Provided material -
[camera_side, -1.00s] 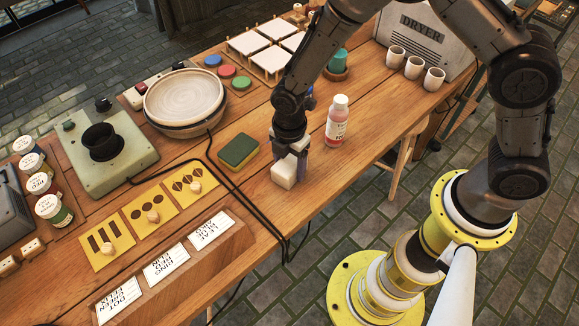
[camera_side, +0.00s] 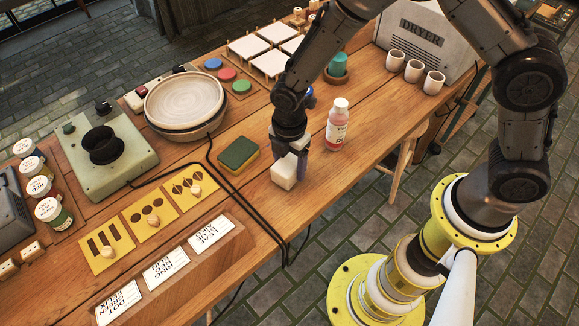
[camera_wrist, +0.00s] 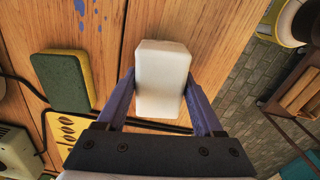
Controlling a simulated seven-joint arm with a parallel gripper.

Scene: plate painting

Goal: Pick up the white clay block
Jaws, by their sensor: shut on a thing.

Do this -
All of the lines above should be retyped precisely, apart from the pictures.

Reply -
[camera_side, -1.00s] 
[camera_side, +0.00s] 
[camera_wrist, +0.00s] 
Controlling a simulated seven-joint arm with a parallel gripper.

Scene: plate painting

Goal: Pick up the white clay block
Jaws, by their sensor: shut on a thing.

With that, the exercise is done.